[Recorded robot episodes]
___

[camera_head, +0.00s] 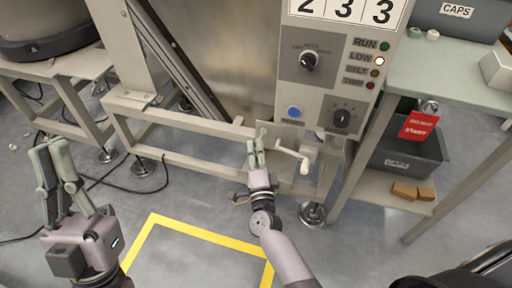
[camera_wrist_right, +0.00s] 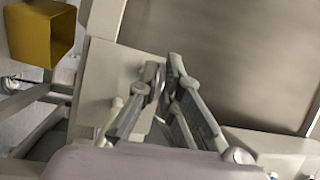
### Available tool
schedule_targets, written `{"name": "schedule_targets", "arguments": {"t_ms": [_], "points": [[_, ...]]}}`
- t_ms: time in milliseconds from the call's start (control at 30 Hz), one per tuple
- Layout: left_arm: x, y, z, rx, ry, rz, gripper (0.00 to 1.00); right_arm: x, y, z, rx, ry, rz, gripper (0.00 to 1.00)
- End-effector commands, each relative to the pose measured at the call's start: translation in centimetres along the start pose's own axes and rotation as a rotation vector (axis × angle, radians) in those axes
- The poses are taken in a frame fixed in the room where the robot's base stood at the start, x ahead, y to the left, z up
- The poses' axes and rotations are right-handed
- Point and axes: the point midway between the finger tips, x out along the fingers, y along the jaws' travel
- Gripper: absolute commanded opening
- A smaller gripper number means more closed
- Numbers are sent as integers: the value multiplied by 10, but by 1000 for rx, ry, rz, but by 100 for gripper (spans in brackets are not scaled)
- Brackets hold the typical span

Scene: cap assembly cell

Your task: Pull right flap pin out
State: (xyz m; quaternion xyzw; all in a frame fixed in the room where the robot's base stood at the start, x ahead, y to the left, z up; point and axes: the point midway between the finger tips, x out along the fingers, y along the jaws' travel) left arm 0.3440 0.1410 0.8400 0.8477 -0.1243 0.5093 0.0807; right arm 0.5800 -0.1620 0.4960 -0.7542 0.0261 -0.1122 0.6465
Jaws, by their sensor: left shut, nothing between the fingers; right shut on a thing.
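My right gripper (camera_head: 257,147) is at the right end of the machine's lower frame, in front of a small upright plate. In the right wrist view its fingertips (camera_wrist_right: 165,78) come together beside a pale plate (camera_wrist_right: 113,80). They are shut on a small thing, the right flap pin as far as I can tell. The pin is almost wholly hidden by the fingers, so I cannot tell how far it sits in the plate. My left gripper (camera_head: 50,150) is shut and empty at the far left, over the floor and apart from the machine.
A pale crank handle (camera_head: 297,155) sticks out just right of my right gripper. The control panel (camera_head: 335,65) is above it. A yellow open box (camera_wrist_right: 42,35) shows in the wrist view. A green-topped table (camera_head: 455,85) stands at right, above a dark bin (camera_head: 405,155).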

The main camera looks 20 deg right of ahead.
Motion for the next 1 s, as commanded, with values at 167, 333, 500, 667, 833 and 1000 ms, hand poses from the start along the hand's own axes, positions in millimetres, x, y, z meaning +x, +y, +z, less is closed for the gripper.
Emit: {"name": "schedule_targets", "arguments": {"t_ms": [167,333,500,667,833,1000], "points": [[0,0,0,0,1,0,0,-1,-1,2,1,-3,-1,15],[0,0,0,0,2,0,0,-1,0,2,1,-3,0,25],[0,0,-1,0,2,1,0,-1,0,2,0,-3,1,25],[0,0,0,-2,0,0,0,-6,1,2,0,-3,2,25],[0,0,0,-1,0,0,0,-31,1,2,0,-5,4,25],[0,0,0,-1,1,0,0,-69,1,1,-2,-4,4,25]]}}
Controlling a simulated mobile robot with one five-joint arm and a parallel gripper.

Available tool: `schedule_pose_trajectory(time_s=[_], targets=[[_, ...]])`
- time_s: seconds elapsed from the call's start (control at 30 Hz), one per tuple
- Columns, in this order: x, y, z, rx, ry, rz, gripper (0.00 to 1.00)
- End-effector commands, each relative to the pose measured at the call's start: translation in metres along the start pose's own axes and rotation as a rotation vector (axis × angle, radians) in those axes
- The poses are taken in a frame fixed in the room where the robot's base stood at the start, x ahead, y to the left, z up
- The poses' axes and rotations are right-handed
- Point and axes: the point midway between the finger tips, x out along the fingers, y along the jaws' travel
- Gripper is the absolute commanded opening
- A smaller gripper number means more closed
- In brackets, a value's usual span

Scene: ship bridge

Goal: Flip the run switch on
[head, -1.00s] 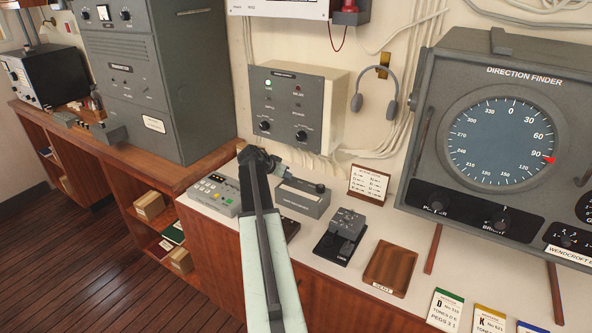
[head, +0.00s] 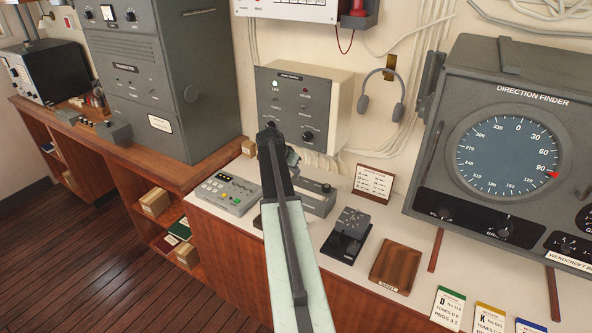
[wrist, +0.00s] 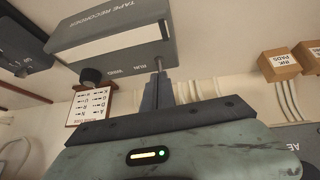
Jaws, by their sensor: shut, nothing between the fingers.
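The grey tape recorder (head: 319,203) is a low box on the white counter, partly hidden behind my arm in the head view. In the wrist view the tape recorder (wrist: 120,45) fills the upper middle, with upside-down lettering and a dark knob (wrist: 92,76). A small thin metal run switch (wrist: 159,63) shows beside the RUN and WIND lettering. My gripper (wrist: 158,82) is shut and empty, its tips right at the switch in the picture. I cannot tell whether they touch. In the head view my gripper (head: 290,156) is mostly hidden behind my arm.
A keypad unit (head: 225,193) stands left of the recorder. A card stand (head: 373,182), a black key unit (head: 346,236) and a brown tray (head: 397,266) are to the right. The grey wall panel (head: 302,105) is behind, with the direction finder (head: 510,150) far right.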

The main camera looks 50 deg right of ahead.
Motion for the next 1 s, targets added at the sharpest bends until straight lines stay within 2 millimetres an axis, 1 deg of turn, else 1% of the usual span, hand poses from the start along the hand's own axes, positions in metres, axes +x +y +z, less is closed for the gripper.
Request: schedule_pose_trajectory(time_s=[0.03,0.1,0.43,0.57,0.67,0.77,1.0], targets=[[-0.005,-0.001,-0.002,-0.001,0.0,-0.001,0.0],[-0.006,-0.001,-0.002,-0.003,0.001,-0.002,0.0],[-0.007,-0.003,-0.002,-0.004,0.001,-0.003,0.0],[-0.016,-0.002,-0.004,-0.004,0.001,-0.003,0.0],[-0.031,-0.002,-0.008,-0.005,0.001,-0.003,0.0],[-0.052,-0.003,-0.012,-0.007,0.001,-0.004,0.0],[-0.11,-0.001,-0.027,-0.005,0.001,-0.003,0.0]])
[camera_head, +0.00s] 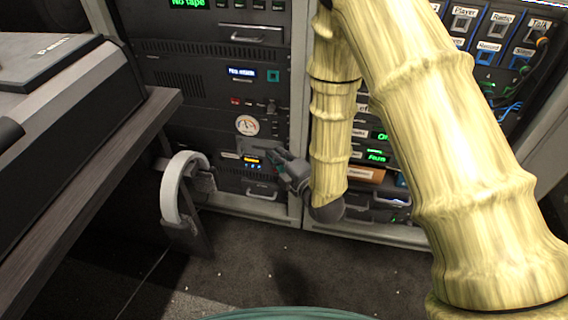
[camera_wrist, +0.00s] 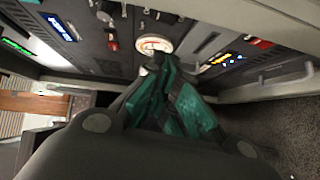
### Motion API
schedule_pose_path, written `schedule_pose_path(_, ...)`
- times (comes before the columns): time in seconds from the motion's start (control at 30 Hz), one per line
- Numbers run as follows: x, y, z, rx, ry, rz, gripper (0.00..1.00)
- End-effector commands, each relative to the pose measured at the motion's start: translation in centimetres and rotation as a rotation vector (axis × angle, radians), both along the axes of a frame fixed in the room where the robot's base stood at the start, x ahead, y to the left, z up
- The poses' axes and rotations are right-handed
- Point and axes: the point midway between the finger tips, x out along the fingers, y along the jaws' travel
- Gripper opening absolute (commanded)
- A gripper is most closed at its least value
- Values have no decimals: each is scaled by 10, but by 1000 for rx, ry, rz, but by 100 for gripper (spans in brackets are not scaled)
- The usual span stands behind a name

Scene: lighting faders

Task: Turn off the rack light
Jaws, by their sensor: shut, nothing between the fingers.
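The dark equipment rack (camera_head: 170,60) stands at the back, with stacked panels of displays, knobs and small switches. I cannot tell which control belongs to the rack light. My gripper (camera_head: 280,155) is shut and empty in front of the rack's lower panels, just right of a small orange-lit display (camera_head: 252,160). In the wrist view my gripper (camera_wrist: 162,62) has its green fingers together, pointing at the round white gauge (camera_wrist: 155,44). A red switch (camera_wrist: 112,43) is left of the gauge and a red control (camera_wrist: 262,43) is to its right. Contact with the panel cannot be told.
A desk edge (camera_head: 120,130) and a white curved object (camera_head: 178,190) are on the left. Another rack panel with labelled buttons (camera_head: 490,30) and hanging cables is at the right. The dark floor (camera_head: 270,250) in front of the rack looks mostly open.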

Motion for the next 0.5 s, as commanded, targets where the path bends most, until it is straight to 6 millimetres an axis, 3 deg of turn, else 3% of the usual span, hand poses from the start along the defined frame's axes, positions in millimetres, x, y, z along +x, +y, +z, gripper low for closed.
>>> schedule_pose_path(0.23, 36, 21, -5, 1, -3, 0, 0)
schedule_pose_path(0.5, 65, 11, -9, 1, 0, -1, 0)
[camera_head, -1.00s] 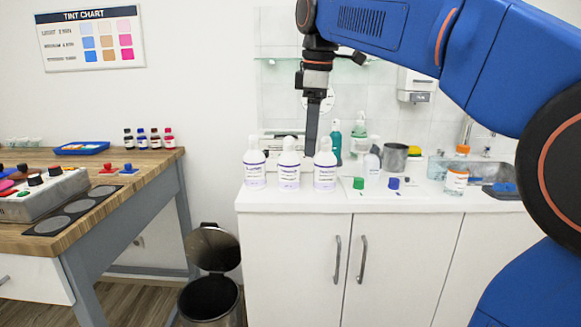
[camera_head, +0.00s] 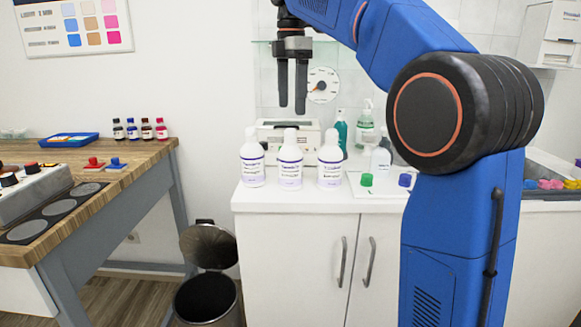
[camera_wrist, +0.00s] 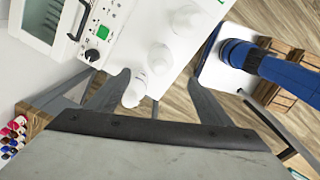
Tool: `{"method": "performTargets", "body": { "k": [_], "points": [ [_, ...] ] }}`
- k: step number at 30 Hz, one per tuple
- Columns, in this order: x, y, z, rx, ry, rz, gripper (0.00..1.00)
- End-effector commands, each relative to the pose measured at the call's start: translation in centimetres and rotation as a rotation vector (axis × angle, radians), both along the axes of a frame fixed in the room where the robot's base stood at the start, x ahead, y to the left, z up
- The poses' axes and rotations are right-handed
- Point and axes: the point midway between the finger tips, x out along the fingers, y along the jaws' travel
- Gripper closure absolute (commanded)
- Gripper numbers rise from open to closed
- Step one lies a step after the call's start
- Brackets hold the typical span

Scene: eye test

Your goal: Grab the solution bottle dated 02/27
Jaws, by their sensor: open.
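Three white bottles with purple bands and printed labels stand upright in a row on the white counter: the left bottle (camera_head: 252,165), the middle bottle (camera_head: 290,165) and the right bottle (camera_head: 330,166). The dates on their labels are too small to read. My gripper (camera_head: 292,108) points down, open and empty, and appears above the middle bottle. In the wrist view, my gripper's fingers (camera_wrist: 158,82) are spread. The nearest white bottle (camera_wrist: 134,92) shows between them, beyond the fingertips, with the other two farther off. I cannot tell which bottle is which there.
A green-capped item (camera_head: 366,180) and blue-capped item (camera_head: 405,180) sit to the right. An open bin (camera_head: 207,298) stands below, left of the cabinet.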

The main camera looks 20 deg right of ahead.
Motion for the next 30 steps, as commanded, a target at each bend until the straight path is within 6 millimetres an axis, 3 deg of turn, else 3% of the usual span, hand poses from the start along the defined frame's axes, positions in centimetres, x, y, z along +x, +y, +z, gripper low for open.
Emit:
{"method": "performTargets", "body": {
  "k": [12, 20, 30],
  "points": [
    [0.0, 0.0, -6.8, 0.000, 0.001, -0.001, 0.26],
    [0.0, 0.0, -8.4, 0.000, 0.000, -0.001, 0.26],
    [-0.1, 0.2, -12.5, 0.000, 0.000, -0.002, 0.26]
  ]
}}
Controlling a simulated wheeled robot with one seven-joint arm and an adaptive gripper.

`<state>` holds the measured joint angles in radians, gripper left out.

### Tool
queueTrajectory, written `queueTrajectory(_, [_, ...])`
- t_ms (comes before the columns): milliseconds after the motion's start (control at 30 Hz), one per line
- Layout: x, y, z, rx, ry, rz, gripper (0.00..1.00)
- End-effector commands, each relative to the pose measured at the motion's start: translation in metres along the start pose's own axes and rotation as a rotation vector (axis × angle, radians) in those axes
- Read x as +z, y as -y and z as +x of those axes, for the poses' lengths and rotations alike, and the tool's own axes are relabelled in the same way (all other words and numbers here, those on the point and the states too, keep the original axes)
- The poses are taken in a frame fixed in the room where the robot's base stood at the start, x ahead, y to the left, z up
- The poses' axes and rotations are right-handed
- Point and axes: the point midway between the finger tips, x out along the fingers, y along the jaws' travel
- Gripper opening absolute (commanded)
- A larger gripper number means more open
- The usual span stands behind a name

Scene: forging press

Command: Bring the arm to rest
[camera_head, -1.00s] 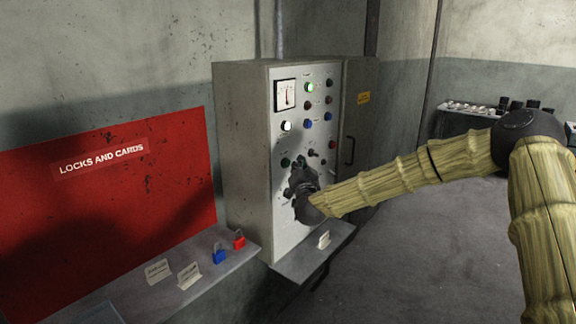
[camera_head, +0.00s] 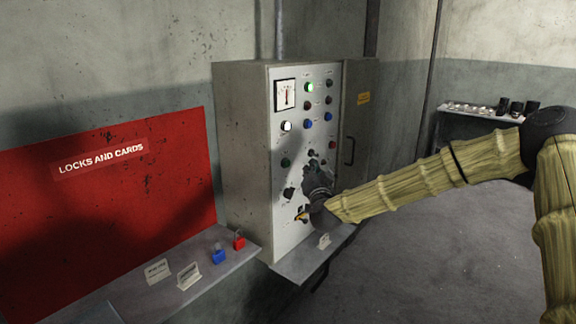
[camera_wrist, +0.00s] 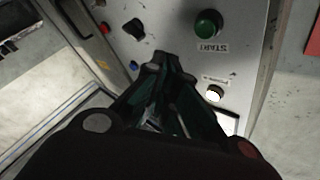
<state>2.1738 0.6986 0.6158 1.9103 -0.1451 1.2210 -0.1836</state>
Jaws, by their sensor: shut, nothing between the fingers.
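My arm reaches in from the right in the head view, in a bamboo-like covering. My dark gripper (camera_head: 312,172) is in front of the grey control cabinet (camera_head: 240,150), over the lower right part of its panel. In the wrist view my gripper (camera_wrist: 168,62) has its fingers together with nothing between them. The fingertips point at the panel, below a black selector knob (camera_wrist: 134,28) and a green START button (camera_wrist: 208,24). Whether they touch the panel I cannot tell.
A small shelf with a card (camera_head: 324,240) juts out below the cabinet. At left, a red lock board (camera_head: 110,200) stands above a shelf holding a blue padlock (camera_head: 219,256) and a red padlock (camera_head: 239,242). Open floor (camera_head: 420,260) lies to the right.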

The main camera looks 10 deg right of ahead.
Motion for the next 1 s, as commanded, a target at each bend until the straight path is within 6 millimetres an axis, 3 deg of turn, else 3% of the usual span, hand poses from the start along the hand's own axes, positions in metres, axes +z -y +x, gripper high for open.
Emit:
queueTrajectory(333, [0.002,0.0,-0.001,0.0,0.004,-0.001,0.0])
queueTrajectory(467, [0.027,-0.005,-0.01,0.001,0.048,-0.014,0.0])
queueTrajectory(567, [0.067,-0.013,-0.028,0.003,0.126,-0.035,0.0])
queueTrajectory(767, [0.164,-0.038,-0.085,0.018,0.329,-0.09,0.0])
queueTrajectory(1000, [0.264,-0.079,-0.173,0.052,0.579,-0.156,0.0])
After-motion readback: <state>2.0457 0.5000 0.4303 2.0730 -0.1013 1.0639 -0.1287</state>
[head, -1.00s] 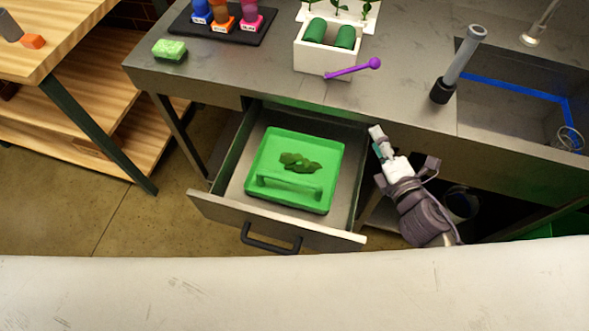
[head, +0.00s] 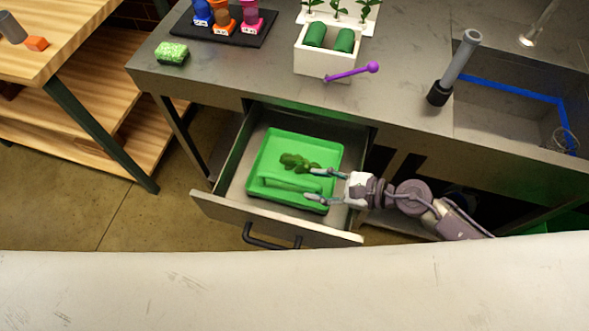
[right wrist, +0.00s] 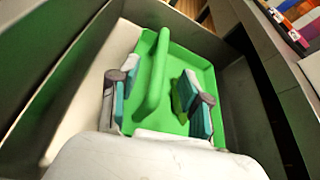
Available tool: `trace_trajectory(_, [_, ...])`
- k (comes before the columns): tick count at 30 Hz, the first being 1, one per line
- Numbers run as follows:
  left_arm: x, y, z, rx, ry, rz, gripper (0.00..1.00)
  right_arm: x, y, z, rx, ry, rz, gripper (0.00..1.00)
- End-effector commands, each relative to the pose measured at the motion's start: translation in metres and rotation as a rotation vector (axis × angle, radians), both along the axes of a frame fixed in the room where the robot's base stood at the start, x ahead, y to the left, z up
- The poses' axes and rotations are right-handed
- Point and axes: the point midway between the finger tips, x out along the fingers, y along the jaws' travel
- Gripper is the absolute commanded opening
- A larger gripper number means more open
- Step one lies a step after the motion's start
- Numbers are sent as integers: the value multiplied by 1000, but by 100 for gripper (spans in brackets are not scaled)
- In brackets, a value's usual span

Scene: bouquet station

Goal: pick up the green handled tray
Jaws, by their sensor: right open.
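The green handled tray (head: 268,147) lies in the open drawer (head: 228,192), with dark green leaves (head: 297,162) on it. My right gripper (head: 315,185) is open over the tray's right part, level with the end of the handle. In the right wrist view the handle (right wrist: 155,75) stands between the two open fingers (right wrist: 155,98), and I see no finger closed on it. My left gripper is not in view.
The drawer's front panel and black handle (head: 270,240) face the near side. The counter above holds a white planter box (head: 322,62), a purple stick (head: 352,72), a green sponge (head: 171,53) and a dark rack of colored bottles (head: 222,30). A sink (head: 515,105) is at the right.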

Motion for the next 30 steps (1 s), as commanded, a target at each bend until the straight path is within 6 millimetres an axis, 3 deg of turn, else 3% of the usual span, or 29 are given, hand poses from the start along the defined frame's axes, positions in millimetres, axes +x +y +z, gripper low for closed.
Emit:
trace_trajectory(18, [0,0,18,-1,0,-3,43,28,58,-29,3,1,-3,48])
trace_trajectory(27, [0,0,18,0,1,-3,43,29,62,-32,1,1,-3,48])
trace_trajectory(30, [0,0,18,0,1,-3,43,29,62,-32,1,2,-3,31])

___

→ Instructions for the task
Output exactly one stretch of the listing: from the line containing "by 1000, but" through the line containing "Goal: pick up the green handled tray", both end lines included.

→ Task result
- Numbers are sent as integers: the value multiplied by 1000, but by 100 for gripper (spans in brackets are not scaled)
- In brackets, a value's usual span

Scene: bouquet station

Goal: pick up the green handled tray

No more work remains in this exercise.